Rows about robot tasks
· · · · · · ·
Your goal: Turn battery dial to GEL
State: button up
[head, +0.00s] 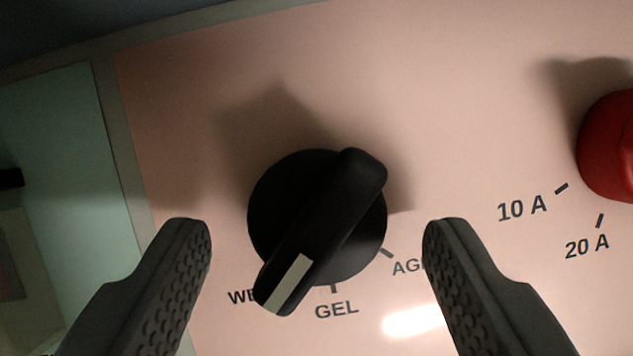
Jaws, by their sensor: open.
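The black battery dial (335,215) sits on a pale pink panel in the middle of the head view. Its raised grip bar slants from upper right to lower left. The white pointer mark at its lower end points down-left, between the partly covered "WE..." label (242,297) and the GEL label (337,309), nearer the former. The AGM-side label (407,266) is partly hidden by my right finger. My gripper (318,240) is open, with one finger on each side of the dial, apart from it in the picture. Nothing is between the fingers except the dial beyond.
A red knob (612,148) stands at the right edge, with 10 A and 20 A marks below it. The pink panel (450,90) is clear above the dial. A greenish surface (60,150) lies left of the panel's edge.

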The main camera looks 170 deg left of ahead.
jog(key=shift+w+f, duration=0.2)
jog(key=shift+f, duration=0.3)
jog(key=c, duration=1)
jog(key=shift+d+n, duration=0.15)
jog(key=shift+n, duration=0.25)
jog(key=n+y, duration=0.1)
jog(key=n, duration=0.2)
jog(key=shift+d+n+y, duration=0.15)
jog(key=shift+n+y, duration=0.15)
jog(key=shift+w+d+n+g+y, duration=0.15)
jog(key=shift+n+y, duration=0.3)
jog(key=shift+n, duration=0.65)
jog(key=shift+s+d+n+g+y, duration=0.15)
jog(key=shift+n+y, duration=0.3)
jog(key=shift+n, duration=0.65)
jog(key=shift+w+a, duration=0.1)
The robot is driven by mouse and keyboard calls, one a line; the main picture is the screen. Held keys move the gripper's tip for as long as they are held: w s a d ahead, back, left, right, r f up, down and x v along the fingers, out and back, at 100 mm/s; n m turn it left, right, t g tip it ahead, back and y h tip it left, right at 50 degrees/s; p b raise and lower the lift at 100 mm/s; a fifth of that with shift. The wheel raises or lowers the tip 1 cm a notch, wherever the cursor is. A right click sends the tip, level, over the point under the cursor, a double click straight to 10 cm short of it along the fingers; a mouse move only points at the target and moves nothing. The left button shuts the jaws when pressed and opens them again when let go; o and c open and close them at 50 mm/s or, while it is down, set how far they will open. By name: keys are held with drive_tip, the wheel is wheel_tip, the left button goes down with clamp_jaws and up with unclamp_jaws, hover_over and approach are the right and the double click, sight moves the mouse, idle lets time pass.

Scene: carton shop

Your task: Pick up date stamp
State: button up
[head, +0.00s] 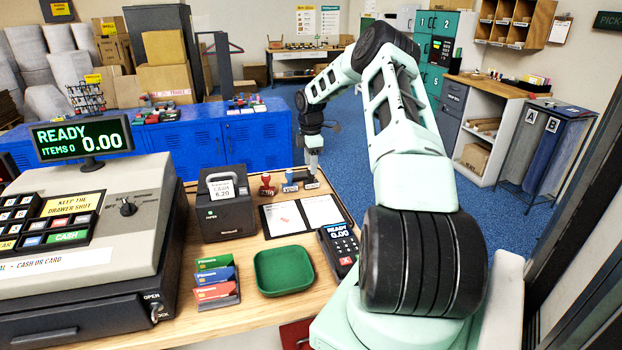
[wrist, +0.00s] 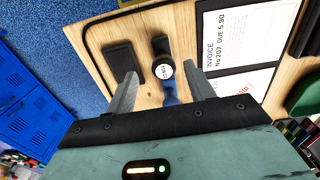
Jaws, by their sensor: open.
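Three hand stamps stand in a row on the wooden counter behind the clipboard: a red one (head: 266,185), a blue one (head: 290,183) and a dark one (head: 311,183) at the right. My gripper (head: 313,163) points down over the dark stamp, partly covering it in the head view. In the wrist view my gripper (wrist: 163,76) is open, with a dark stamp (wrist: 160,46) and its round white label (wrist: 164,70) between and just beyond the fingertips. Its lettering is too small to read surely. A blue part (wrist: 170,92) shows below it. I see no hold on anything.
A dark flat block (wrist: 123,61) lies close by the left finger. The counter's edge is near in the wrist view.

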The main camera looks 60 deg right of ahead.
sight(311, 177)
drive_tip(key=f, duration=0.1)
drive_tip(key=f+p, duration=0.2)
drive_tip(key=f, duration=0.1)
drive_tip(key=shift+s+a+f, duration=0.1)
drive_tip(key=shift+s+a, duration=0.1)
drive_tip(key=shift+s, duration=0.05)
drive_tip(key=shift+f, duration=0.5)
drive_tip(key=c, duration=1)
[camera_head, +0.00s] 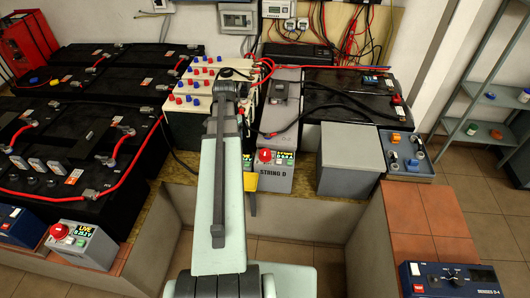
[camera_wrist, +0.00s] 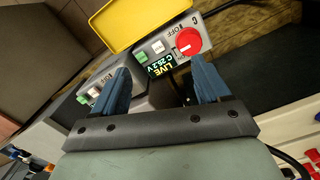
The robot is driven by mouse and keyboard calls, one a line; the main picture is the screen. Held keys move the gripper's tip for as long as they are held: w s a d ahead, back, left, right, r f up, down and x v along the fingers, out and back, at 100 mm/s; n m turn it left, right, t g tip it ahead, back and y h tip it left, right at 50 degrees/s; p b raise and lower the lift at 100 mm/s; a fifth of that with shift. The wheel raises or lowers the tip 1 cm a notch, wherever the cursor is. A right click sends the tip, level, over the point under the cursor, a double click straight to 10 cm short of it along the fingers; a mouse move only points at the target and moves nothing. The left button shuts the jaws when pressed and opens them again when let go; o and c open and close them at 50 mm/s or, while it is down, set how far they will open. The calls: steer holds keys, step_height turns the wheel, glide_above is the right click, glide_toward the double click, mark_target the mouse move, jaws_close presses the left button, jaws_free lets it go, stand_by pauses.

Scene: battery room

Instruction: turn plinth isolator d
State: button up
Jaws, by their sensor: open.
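The plinth isolator D (camera_head: 275,180) is a grey box marked STRING D, just right of my arm in the head view. It has a red round knob (camera_head: 264,155) and a lit display (camera_head: 285,156). The wrist view shows a grey box marked C (camera_wrist: 225,48) with a red knob (camera_wrist: 188,41) and a display reading LIVE. A second grey box (camera_wrist: 118,57) beside it has green and white buttons; my left finger covers part of it, and no knob shows. My gripper (camera_wrist: 160,72) is open and empty, its blue fingers over these boxes. My arm hides it in the head view.
A yellow plate (camera_wrist: 135,18) lies close by the C box; a yellow piece (camera_head: 251,182) also shows beside my arm. Capped batteries (camera_head: 190,105) stand behind. A plain grey box (camera_head: 348,160) stands right of D. Another red-knob box (camera_head: 85,245) is at lower left.

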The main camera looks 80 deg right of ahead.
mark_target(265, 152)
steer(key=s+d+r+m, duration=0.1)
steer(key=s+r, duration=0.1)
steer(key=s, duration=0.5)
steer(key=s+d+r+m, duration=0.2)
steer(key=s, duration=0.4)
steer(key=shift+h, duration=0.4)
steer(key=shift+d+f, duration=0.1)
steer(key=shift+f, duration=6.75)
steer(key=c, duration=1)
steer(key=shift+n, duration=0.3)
· · · · · · ·
◆ EXERCISE:
Give back the whole listing as it stands, minus its pictures.

◆ OUTPUT:
Your goal: Turn battery dial to GEL
State: button up
[head, +0.00s] 
Jaws, by their sensor: open.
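The black battery dial (335,215) sits on a pale pink panel in the middle of the head view. Its raised grip bar slants from upper right to lower left. The white pointer mark at its lower end points down-left, between the partly covered "WE..." label (242,297) and the GEL label (337,309), nearer the former. The AGM-side label (407,266) is partly hidden by my right finger. My gripper (318,240) is open, with one finger on each side of the dial, apart from it in the picture. Nothing is between the fingers except the dial beyond.
A red knob (612,148) stands at the right edge, with 10 A and 20 A marks below it. The pink panel (450,90) is clear above the dial. A greenish surface (60,150) lies left of the panel's edge.

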The main camera looks 170 deg left of ahead.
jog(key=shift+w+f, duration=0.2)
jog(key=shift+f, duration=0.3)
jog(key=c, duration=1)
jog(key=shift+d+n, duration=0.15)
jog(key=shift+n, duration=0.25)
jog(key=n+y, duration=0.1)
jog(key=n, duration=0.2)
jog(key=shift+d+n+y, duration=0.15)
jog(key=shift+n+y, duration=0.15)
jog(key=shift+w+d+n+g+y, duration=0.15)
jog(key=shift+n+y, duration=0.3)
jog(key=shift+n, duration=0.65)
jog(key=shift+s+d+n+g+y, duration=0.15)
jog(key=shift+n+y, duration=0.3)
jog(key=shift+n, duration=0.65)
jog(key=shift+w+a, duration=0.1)
The robot is driven by mouse and keyboard calls, one a line; the main picture is the screen. Held keys move the gripper's tip for as long as they are held: w s a d ahead, back, left, right, r f up, down and x v along the fingers, out and back, at 100 mm/s; n m turn it left, right, t g tip it ahead, back and y h tip it left, right at 50 degrees/s; p b raise and lower the lift at 100 mm/s; a fifth of that with shift. The wheel raises or lowers the tip 1 cm a notch, wherever the cursor is. A right click sends the tip, level, over the point under the cursor, a double click straight to 10 cm short of it along the fingers; a mouse move only points at the target and moves nothing. The left button shuts the jaws when pressed and opens them again when let go; o and c open and close them at 50 mm/s or, while it is down, set how far they will open. By name: keys are held with drive_tip, the wheel is wheel_tip, the left button goes down with clamp_jaws and up with unclamp_jaws, hover_over and approach are the right and the double click, sight moves the mouse, idle lets time pass.

Scene: carton shop

Your task: Pick up date stamp
State: button up
[head, +0.00s] 
[wrist, +0.00s] 
Jaws, by their sensor: open.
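Three hand stamps stand in a row on the wooden counter behind the clipboard: a red one (head: 266,185), a blue one (head: 290,183) and a dark one (head: 311,183) at the right. My gripper (head: 313,163) points down over the dark stamp, partly covering it in the head view. In the wrist view my gripper (wrist: 163,76) is open, with a dark stamp (wrist: 160,46) and its round white label (wrist: 164,70) between and just beyond the fingertips. Its lettering is too small to read surely. A blue part (wrist: 170,92) shows below it. I see no hold on anything.
A dark flat block (wrist: 123,61) lies close by the left finger. The counter's edge is near in the wrist view.

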The main camera looks 60 deg right of ahead.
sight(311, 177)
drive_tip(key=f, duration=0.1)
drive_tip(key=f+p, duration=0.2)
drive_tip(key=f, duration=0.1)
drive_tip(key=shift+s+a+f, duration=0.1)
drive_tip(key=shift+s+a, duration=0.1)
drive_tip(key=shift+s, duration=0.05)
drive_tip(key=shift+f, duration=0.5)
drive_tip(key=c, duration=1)
[camera_head, +0.00s] 
[camera_wrist, +0.00s] 
The robot is driven by mouse and keyboard calls, one a line; the main picture is the screen. Held keys move the gripper's tip for as long as they are held: w s a d ahead, back, left, right, r f up, down and x v along the fingers, out and back, at 100 mm/s; n m turn it left, right, t g tip it ahead, back and y h tip it left, right at 50 degrees/s; p b raise and lower the lift at 100 mm/s; a fifth of that with shift. The wheel raises or lowers the tip 1 cm a notch, wherever the cursor is. A right click sends the tip, level, over the point under the cursor, a double click straight to 10 cm short of it along the fingers; a mouse move only points at the target and moves nothing. The left button shuts the jaws when pressed and opens them again when let go; o and c open and close them at 50 mm/s or, while it is down, set how far they will open. The calls: steer holds keys, step_height turns the wheel, glide_above is the right click, glide_toward the double click, mark_target the mouse move, jaws_close presses the left button, jaws_free lets it go, stand_by pauses.

Scene: battery room

Instruction: turn plinth isolator d
State: button up
Jaws, by their sensor: open.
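The plinth isolator D (camera_head: 275,180) is a grey box marked STRING D, just right of my arm in the head view. It has a red round knob (camera_head: 264,155) and a lit display (camera_head: 285,156). The wrist view shows a grey box marked C (camera_wrist: 225,48) with a red knob (camera_wrist: 188,41) and a display reading LIVE. A second grey box (camera_wrist: 118,57) beside it has green and white buttons; my left finger covers part of it, and no knob shows. My gripper (camera_wrist: 160,72) is open and empty, its blue fingers over these boxes. My arm hides it in the head view.
A yellow plate (camera_wrist: 135,18) lies close by the C box; a yellow piece (camera_head: 251,182) also shows beside my arm. Capped batteries (camera_head: 190,105) stand behind. A plain grey box (camera_head: 348,160) stands right of D. Another red-knob box (camera_head: 85,245) is at lower left.

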The main camera looks 80 deg right of ahead.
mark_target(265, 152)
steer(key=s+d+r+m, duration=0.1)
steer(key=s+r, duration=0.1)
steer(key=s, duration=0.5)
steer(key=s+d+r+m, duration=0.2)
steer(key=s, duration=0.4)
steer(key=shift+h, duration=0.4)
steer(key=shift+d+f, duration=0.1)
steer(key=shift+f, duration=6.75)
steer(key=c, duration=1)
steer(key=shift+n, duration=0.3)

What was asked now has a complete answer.